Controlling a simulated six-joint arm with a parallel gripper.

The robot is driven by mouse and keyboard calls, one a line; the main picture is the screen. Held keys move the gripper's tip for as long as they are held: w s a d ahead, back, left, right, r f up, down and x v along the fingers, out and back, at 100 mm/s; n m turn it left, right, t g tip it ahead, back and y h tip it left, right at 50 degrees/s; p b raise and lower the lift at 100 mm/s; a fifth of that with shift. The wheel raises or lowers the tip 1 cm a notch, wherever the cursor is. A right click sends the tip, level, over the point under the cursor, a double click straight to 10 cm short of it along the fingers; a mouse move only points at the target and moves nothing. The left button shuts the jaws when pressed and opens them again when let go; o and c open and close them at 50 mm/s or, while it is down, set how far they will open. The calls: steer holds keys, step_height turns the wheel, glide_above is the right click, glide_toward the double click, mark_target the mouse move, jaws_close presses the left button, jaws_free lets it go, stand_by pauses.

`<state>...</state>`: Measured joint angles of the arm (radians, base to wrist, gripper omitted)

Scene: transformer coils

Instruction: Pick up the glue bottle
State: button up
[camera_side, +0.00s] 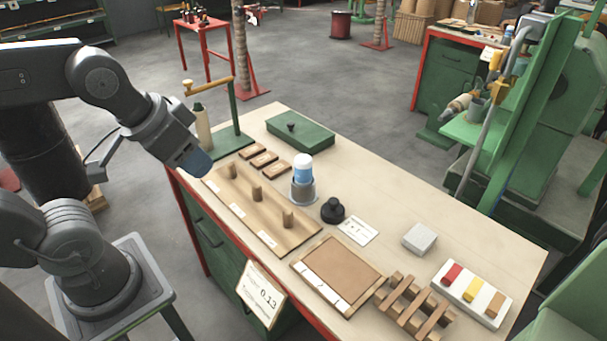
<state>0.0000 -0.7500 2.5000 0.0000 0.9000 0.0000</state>
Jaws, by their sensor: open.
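A bottle with a white top and blue body (303,174), which looks like the glue bottle, stands upright in a grey cup-like holder (302,194) near the middle of the workbench. My gripper (198,166) is over the bench's left edge, by the far left end of a peg board. It is well to the left of the bottle and apart from it. It is open with nothing visible in it, though its fingers show only small.
The wooden peg board (240,225) lies between my gripper and the bottle's near side. Several small wooden blocks (264,159), a green box (300,130) and a black knobbed piece (332,210) are near the bottle. A green stand (236,110) rises behind my gripper.

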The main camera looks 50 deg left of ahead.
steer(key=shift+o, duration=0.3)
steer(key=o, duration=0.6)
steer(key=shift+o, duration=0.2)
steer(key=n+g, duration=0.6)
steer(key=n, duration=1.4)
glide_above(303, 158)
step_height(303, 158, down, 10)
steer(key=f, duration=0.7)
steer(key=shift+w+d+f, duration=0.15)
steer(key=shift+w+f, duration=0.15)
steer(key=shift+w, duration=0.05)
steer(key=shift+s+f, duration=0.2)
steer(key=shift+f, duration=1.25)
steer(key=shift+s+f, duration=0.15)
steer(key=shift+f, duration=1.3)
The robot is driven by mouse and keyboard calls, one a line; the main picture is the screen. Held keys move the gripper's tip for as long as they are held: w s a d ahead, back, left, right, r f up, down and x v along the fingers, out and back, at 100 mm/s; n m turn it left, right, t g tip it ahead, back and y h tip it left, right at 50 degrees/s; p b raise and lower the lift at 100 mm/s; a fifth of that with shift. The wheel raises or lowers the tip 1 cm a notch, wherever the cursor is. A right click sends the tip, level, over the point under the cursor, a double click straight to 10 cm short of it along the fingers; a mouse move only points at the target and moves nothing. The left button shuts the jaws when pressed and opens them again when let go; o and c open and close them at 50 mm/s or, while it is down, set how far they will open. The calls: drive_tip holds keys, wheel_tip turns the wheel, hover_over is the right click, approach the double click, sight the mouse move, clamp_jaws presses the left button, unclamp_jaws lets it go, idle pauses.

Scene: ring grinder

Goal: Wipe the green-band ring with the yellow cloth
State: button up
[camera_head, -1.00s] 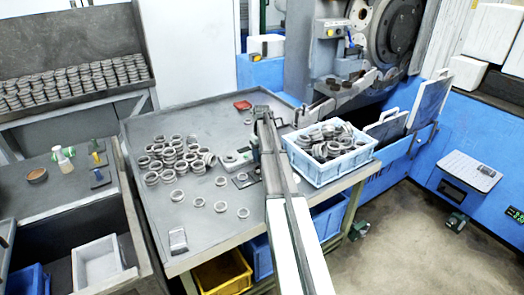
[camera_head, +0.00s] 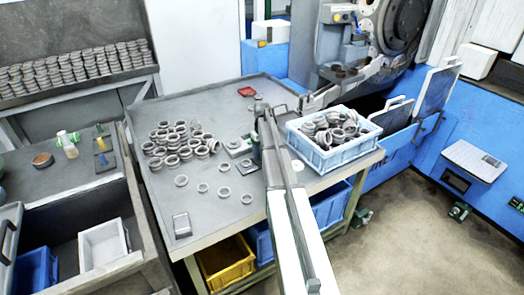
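Many grey metal rings (camera_head: 180,140) lie in a loose cluster on the grey workbench (camera_head: 215,108). Several single rings (camera_head: 202,188) lie in front of and beside the cluster. I cannot make out a green band on any ring at this size. No yellow cloth can be made out; a small yellow item (camera_head: 100,143) stands on the left bench, and it looks like a tool handle or bottle. My arm reaches from the bottom edge up over the workbench. My gripper (camera_head: 257,155) is near its far end, right of the ring cluster. Its fingertips are hidden or too small to read.
A light blue crate (camera_head: 305,150) of rings stands right of my arm. A small plate fixture (camera_head: 236,147) lies just left of it. A red tray (camera_head: 247,92) is at the back. A grinding machine (camera_head: 345,60) rises behind.

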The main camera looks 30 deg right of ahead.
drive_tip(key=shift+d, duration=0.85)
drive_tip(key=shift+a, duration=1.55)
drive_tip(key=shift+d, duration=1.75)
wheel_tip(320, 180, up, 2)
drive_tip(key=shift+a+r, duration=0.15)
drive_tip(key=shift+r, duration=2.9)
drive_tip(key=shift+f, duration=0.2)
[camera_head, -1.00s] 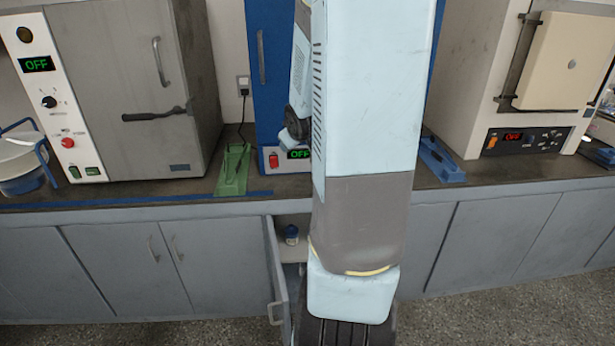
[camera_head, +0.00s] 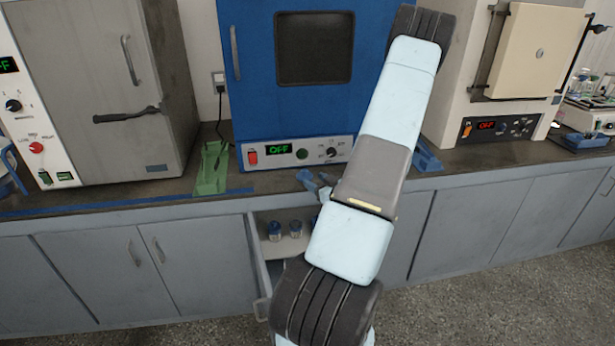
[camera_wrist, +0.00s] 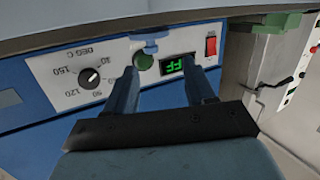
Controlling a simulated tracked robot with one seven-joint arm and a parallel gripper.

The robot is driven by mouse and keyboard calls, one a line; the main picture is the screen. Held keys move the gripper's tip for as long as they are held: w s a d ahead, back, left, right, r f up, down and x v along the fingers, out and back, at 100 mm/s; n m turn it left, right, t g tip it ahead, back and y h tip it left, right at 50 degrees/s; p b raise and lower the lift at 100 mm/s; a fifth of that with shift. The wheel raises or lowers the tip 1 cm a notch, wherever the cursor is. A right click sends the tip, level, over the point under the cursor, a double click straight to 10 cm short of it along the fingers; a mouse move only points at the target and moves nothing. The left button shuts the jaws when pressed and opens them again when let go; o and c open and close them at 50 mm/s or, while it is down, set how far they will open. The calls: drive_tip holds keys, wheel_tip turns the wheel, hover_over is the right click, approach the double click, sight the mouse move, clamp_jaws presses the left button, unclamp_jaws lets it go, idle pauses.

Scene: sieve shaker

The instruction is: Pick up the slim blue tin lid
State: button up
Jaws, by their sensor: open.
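My gripper (camera_wrist: 166,76) is open, its two blue-grey fingers apart in the wrist view with the oven's control panel beyond them. In the head view my gripper (camera_head: 315,182) is low over the counter in front of the blue oven, partly hidden by my arm. A small blue piece (camera_wrist: 150,40) shows at the counter, beyond the fingertips, in the wrist view. It may be the slim blue tin lid, but its shape is too small to tell. Nothing is visibly held.
The blue oven (camera_head: 232,100) stands behind my gripper. A green holder (camera_head: 212,170) lies to the left and a blue one (camera_head: 426,160) to the right.

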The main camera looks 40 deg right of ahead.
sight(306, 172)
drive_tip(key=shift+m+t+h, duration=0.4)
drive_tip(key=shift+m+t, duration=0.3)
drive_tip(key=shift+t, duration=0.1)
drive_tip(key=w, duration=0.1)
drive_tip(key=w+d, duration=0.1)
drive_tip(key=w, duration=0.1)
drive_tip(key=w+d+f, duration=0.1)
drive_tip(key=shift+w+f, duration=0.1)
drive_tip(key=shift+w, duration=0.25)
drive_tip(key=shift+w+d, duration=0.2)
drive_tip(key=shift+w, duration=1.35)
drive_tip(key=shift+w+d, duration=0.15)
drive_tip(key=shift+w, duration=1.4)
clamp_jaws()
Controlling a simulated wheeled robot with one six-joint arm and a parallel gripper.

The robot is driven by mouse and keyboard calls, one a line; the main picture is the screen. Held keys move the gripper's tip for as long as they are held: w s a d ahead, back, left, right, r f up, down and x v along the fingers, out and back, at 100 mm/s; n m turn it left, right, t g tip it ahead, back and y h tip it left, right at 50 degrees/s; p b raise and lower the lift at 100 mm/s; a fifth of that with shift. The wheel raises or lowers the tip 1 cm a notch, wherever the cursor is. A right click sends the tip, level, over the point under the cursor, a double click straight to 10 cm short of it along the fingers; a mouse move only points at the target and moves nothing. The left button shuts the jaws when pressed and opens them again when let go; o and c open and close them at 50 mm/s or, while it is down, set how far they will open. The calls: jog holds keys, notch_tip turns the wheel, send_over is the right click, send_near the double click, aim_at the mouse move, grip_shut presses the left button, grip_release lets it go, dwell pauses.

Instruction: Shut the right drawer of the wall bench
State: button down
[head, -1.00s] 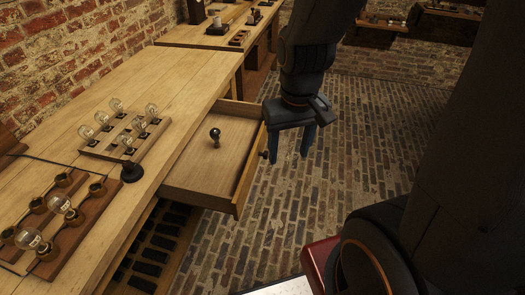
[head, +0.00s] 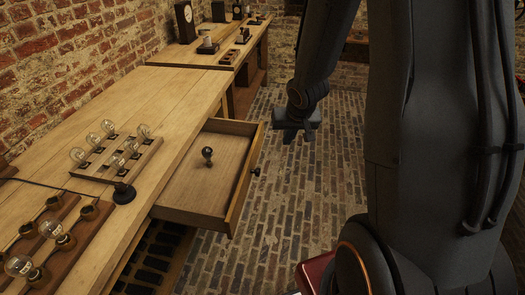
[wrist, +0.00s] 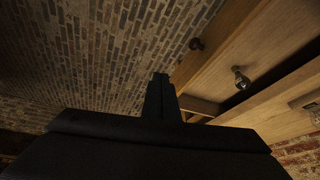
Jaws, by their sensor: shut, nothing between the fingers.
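The right drawer (head: 190,190) of the wooden wall bench (head: 150,88) stands pulled out over the brick floor. Its dark round knob (head: 256,171) is on the outer face of the front board. A small dark-based bulb (head: 207,156) stands inside the drawer. My gripper (head: 297,133) is beyond the drawer's far front corner, to its right and apart from it, holding nothing. In the wrist view its shut fingers (wrist: 160,86) show together; the drawer front (wrist: 215,38), the knob (wrist: 196,44) and the bulb (wrist: 240,79) lie to their right.
A rack of glass bulbs (head: 90,170) and a black round-based item (head: 124,193) stand on the bench near the drawer. More sockets and bulbs are at lower left. Another bench (head: 180,55) stands beyond. The brick floor (head: 290,205) right of the drawer is clear.

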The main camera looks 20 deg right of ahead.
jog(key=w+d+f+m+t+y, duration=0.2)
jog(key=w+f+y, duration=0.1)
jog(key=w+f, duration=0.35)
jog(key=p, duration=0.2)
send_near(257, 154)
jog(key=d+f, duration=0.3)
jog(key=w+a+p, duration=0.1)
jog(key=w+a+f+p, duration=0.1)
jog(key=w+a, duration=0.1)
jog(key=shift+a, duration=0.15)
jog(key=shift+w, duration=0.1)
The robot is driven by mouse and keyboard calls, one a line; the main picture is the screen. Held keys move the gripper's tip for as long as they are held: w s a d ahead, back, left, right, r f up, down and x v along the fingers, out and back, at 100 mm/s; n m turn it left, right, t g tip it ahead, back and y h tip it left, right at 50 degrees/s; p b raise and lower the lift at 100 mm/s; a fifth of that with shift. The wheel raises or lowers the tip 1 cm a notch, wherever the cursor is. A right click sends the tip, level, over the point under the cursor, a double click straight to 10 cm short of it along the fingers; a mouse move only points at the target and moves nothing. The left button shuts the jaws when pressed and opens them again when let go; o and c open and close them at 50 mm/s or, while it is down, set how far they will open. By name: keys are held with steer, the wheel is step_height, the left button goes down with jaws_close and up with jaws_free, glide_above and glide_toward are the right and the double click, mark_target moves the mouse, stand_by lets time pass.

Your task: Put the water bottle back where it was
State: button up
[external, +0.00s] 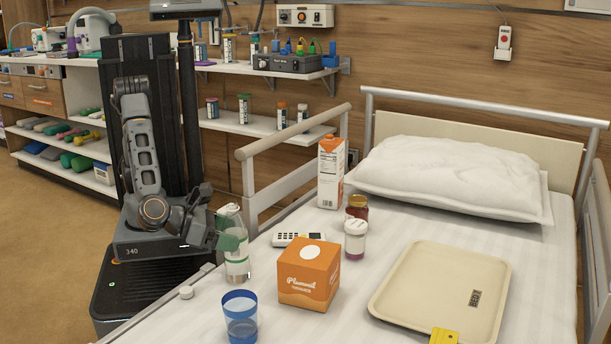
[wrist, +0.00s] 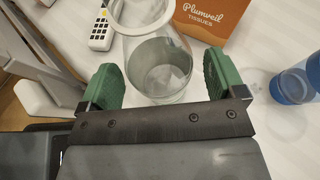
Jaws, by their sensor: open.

▶ _Task statement_: Of all the lines in the entries, how many contain the word "Pick"? Give only the number.

▶ _Solution to the problem_: 2